I'd like to suggest we copy C#'s idea of verbatim identifiers, but using
a backslash rather than @ sign:

Not quite as heavy.

     \name

would allow "name" to be used as an identifier, even if it clashes with
a keyword.

It would *not* allow the use of characters that aren't valid in
identifiers, e.g. this is out: \na!me  # still not legal

See usage #1 here:

https://docs.microsoft.com/en-us/dotnet/csharp/language-reference/tokens/verbatim

If "verbatim name" is too long, we could call them "raw names", by
analogy with raw strings.


I believe that \ is currently illegal in any Python expression, except
inside strings and at the very end of the line, so this ought to be
syntactically unambgiguous.

We should still include a (mild?) recommendation against using keywords
unless necessary, and a (strong?) preference for the trailing underscore
convention.

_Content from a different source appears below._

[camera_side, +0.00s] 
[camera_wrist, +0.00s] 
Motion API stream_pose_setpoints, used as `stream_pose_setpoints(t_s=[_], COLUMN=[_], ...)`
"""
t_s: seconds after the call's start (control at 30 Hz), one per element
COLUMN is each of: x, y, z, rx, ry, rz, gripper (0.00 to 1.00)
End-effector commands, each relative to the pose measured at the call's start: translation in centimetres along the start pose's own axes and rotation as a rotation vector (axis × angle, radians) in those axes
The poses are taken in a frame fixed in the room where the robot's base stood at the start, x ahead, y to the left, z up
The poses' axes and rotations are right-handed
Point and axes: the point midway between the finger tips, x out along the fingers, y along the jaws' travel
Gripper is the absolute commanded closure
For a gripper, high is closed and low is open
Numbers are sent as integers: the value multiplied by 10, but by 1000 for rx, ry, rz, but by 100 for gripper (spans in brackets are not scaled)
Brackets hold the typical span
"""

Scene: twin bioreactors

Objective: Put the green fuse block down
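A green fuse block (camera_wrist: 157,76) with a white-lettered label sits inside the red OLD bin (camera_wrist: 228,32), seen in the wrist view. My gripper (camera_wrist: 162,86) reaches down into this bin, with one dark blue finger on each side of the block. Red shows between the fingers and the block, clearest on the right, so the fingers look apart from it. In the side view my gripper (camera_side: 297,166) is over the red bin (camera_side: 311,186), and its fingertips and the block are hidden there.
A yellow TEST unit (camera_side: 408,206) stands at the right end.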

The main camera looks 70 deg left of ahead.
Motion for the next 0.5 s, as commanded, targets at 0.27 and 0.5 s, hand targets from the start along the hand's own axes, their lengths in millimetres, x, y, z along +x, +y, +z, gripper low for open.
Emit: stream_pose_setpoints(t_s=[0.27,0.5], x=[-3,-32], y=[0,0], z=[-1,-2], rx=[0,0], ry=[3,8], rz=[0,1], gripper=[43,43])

But I think this doesn't look too bad:

I think it is just ugly enough to discourage wild use.

     of = 'output.txt'
     \if = 'input.txt'
     with open(\if, 'r'):
         with open(of, 'w'):
             of.write(\if.read())

maybe even nicer than if_.

Some examples:

     result = \except + 1

     result = something.\except

     result = \except.\finally

I believe avoiding tagging raw names as keywords could be done by adjusting the re for keywords and that addition of '\' could be done by re.sub. (The details should be in the doc.)